Monte Carlo Experiments

To evaluate the performance of the maximum likelihood estimator derived above, we conducted a series of Monte Carlo experiments for the multinomial, CL (ordered), Poisson, and zero-truncated Poisson models with two inflated values, for example, at 1 and 3. Four independent variables X ₁ to X ₄ were generated from uniform U(2,5), normal N(1,1.5), exponential $∊ (1)$ , and Bernoulli distributions B(.3), accordingly. Although the covariates in both the inflated and the regular model parts could be identical without altering the results, to ensure exclusion restrictions and gain possible enhancements on the precision of parameter estimates, we varied the set of predictors by the outcomes (Bagozzi and Mukherjee 2012; Harris and Zhao 2007). For example, in the experiment of multinomial models, for the categories “1” and “3,” X ₁ to X ₃ were included with different coefficients; for the category “2,” X ₂ to X ₄ were used; and all X ₁ to X ₄ were enclosed for the category “4.”¹

We considered two scenarios: Case (i)—the probabilities of inflations are fixed and Case (ii)—the probabilities of inflations are covariate-dependent. For Case (i), the inflation probabilities take the value of .05 to .20 by a step of .05. For Case (ii), to see whether the estimation is stable, two additional random variables from normal N(−1,1) and Bernoulli B(.3) were included for the inflation probabilities $π_{1}$ and $π_{3}$ , respectively.

The parameter vector of the inflated values was chosen to make the average of inflation probabilities within each sample as .05, .10, .15, and .20, accordingly.

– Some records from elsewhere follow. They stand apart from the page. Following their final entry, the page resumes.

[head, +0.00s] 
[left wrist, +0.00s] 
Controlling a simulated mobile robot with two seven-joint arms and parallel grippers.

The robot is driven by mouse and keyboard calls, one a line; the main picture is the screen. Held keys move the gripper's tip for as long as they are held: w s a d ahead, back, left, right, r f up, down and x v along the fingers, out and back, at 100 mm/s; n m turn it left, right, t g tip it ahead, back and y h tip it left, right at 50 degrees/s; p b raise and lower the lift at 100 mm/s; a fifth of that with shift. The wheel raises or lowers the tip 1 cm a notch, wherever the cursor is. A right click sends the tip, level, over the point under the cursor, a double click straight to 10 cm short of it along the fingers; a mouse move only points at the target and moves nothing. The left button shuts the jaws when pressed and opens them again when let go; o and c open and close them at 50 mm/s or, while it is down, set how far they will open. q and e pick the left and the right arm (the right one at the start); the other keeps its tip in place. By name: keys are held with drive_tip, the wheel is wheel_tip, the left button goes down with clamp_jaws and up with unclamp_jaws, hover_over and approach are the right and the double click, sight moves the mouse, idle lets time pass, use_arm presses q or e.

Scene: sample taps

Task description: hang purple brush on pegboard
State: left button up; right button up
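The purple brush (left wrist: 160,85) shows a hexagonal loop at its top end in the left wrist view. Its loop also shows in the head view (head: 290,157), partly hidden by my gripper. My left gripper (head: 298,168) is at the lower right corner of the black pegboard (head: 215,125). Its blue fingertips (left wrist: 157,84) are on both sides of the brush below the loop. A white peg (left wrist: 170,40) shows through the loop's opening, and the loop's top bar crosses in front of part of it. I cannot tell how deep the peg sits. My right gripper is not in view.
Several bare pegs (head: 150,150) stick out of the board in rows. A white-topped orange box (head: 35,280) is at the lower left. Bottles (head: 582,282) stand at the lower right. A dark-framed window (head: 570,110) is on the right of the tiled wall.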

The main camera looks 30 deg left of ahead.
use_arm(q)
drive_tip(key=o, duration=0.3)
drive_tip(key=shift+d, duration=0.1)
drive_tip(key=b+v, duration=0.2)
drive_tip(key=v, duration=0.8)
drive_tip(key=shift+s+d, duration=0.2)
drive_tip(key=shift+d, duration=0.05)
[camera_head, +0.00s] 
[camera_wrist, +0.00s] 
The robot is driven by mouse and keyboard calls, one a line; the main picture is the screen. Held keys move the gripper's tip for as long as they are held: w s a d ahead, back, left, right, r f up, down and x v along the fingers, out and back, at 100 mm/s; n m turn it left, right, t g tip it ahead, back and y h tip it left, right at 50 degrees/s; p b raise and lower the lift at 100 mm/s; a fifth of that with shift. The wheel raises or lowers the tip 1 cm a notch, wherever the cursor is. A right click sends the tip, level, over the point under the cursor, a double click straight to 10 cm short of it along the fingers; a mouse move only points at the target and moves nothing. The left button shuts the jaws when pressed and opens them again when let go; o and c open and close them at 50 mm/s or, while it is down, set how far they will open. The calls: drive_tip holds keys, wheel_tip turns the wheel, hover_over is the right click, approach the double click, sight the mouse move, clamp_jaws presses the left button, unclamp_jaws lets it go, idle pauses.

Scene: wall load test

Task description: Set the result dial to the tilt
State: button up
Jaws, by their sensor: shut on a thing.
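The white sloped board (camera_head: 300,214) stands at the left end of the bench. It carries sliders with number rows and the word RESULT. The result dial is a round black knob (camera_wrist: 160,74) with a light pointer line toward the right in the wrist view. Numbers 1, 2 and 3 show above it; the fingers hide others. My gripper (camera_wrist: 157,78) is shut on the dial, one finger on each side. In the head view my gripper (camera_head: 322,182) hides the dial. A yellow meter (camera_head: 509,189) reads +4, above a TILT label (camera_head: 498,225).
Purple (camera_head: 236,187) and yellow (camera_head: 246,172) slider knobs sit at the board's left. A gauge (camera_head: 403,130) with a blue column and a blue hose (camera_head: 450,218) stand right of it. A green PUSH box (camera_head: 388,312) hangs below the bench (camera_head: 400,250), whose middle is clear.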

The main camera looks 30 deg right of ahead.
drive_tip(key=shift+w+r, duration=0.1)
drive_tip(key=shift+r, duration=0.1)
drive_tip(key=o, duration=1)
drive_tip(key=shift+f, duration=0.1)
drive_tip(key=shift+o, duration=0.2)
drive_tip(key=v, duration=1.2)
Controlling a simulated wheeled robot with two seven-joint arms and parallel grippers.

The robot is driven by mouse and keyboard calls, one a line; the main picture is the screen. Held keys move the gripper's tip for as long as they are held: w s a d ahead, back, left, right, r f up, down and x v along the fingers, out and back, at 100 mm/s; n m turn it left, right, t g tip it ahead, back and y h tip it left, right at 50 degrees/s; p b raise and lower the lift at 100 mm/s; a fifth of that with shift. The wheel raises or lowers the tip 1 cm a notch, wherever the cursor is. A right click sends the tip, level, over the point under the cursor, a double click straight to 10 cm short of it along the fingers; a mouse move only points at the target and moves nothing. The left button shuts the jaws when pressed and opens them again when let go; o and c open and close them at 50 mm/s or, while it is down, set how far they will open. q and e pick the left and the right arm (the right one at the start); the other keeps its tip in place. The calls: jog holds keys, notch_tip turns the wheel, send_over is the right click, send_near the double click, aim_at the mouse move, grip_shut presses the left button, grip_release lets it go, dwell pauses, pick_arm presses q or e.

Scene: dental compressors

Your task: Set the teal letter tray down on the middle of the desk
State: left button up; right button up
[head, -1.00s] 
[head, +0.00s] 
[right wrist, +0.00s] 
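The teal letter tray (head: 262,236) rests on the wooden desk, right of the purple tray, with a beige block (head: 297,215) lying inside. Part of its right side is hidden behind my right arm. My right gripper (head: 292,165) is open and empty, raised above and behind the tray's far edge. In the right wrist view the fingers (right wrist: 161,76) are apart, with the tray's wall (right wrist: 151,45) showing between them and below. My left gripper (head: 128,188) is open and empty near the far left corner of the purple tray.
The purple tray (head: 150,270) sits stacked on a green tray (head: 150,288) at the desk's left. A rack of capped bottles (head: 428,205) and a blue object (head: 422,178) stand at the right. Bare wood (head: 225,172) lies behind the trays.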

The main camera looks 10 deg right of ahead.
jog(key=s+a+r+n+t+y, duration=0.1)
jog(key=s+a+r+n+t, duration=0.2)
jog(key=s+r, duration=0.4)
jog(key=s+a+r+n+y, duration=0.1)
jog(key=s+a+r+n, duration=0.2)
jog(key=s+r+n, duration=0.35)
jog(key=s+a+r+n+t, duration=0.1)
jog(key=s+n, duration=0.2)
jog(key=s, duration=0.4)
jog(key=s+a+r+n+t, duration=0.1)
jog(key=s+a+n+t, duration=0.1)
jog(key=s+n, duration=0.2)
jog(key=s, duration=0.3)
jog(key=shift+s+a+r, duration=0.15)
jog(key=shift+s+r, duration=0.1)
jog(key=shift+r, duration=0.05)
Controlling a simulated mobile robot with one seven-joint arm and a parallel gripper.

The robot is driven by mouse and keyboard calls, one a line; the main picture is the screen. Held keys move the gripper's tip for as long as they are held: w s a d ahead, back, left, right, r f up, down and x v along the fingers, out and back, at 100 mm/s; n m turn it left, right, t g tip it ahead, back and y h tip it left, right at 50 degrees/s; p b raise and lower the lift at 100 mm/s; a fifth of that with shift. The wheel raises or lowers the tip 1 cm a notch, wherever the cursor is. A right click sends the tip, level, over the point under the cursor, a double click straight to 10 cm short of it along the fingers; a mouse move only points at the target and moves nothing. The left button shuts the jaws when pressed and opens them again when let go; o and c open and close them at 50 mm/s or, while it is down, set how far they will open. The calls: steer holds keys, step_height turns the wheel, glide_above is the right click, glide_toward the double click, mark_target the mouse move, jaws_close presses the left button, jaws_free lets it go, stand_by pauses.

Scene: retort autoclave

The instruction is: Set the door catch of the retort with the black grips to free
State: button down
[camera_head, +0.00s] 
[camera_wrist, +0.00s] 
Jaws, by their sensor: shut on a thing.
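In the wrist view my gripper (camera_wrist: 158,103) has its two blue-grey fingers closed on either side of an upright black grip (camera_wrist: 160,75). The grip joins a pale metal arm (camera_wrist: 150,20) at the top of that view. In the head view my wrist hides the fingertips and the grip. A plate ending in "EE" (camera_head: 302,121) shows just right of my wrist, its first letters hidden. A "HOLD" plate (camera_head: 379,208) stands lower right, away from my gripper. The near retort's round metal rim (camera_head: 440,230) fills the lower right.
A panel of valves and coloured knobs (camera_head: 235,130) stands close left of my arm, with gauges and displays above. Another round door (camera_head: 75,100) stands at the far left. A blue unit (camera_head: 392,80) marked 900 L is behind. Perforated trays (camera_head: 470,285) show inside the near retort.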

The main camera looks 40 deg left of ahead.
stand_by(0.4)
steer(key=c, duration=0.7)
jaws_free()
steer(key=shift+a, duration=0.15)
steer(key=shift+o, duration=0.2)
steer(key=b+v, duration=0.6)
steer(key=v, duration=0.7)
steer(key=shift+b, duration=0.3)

Each of experiments was replicated 500 times with a sample size of 3,000. The exemplary code for Case (i) is given in Online Appendix B (SAS/IML implementation) and C (NLMIXED implementation). The results and the rest of codes are available upon request.

In addition to the true model and naive model, both of which ignore the inflations, it is helpful to consider a scenario in which researchers don’t know precisely which categories are inflated. We also estimated models where the inflated categories were incorrectly specified, for example, at values 1 and 4.

The quality of estimates is evaluated by using the standardized bias, the root standardized mean square error (RSMSE), and the coverage rate (CR). The SB for parameter $θ$ is defined as:

SB (\hat{θ}) = E (\hat{θ} - θ) / θ \approx \frac{1}{N} (\frac{1}{θ} \sum_{s = 1}^{N} ({\hat{θ}}_{s} - θ)) .

The RSMSE for parameter $θ$ is calculated using the following formula:

RSMSE (\hat{θ}) = \sqrt{E {(\hat{θ} - θ)}^{2} / θ^{2}} \approx \sqrt{\frac{1}{N} (\frac{1}{θ^{2}} \sum_{s = 1}^{N} {({\hat{θ}}_{s} - θ)}^{2})},

where N denotes the number of replicates; ${\hat{θ}}_{s}$ refers to the estimated value of the parameter θ from the sample s. The CR is calculated as the percentage of the true parameter that falls within the 95 percent confidence region for each of replicated samples.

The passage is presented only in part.